Pull out of the data below the stretch of lines bounded by the one containing "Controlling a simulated" and the one containing "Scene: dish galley", both bounds included, unchanged.
* BEGIN Dataset entries *
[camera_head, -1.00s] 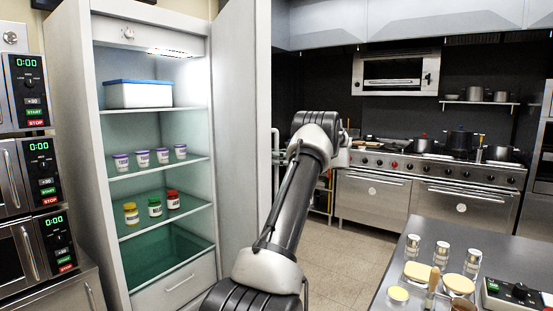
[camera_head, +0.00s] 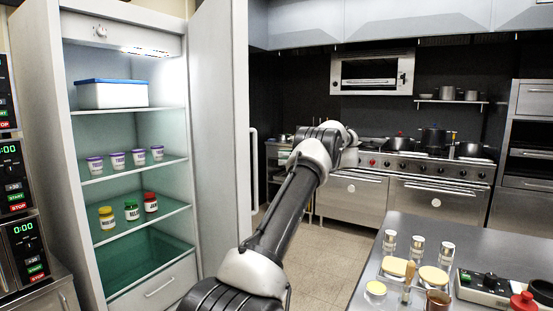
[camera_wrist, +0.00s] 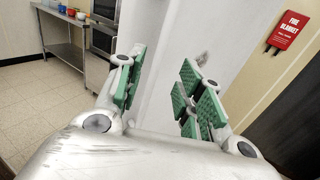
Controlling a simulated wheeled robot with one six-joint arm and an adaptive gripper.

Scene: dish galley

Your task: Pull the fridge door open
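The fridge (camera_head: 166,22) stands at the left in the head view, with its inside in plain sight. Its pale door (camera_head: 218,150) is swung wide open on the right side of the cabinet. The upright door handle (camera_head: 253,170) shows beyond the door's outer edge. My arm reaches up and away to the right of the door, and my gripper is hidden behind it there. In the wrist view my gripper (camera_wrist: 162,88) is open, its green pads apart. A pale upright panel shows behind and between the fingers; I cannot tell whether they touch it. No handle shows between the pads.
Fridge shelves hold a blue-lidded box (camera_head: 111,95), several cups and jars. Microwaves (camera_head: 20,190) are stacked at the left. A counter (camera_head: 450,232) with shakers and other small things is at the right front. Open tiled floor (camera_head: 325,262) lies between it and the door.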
* END Dataset entries *
* BEGIN Dataset entries *
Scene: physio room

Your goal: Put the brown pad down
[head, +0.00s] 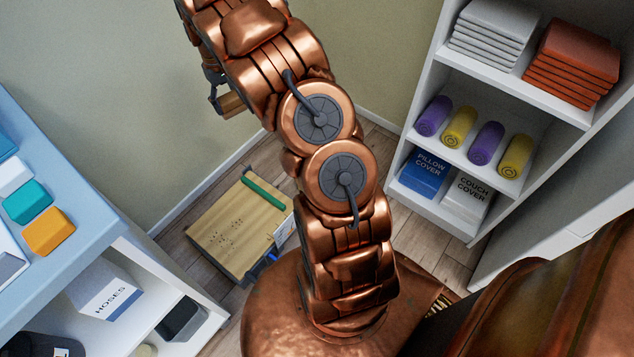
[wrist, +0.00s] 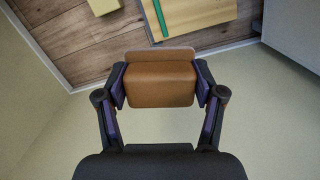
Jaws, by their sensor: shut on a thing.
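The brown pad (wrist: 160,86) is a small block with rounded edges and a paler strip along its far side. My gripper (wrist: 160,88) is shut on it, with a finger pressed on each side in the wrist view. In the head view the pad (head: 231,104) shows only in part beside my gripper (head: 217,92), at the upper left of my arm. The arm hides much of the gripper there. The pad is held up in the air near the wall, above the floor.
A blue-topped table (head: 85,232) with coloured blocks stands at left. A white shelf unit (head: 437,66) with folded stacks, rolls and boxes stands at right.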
* END Dataset entries *
* [Response]:
Controlling a simulated wheeled robot with one six-joint arm and an adaptive gripper.

Scene: dish galley

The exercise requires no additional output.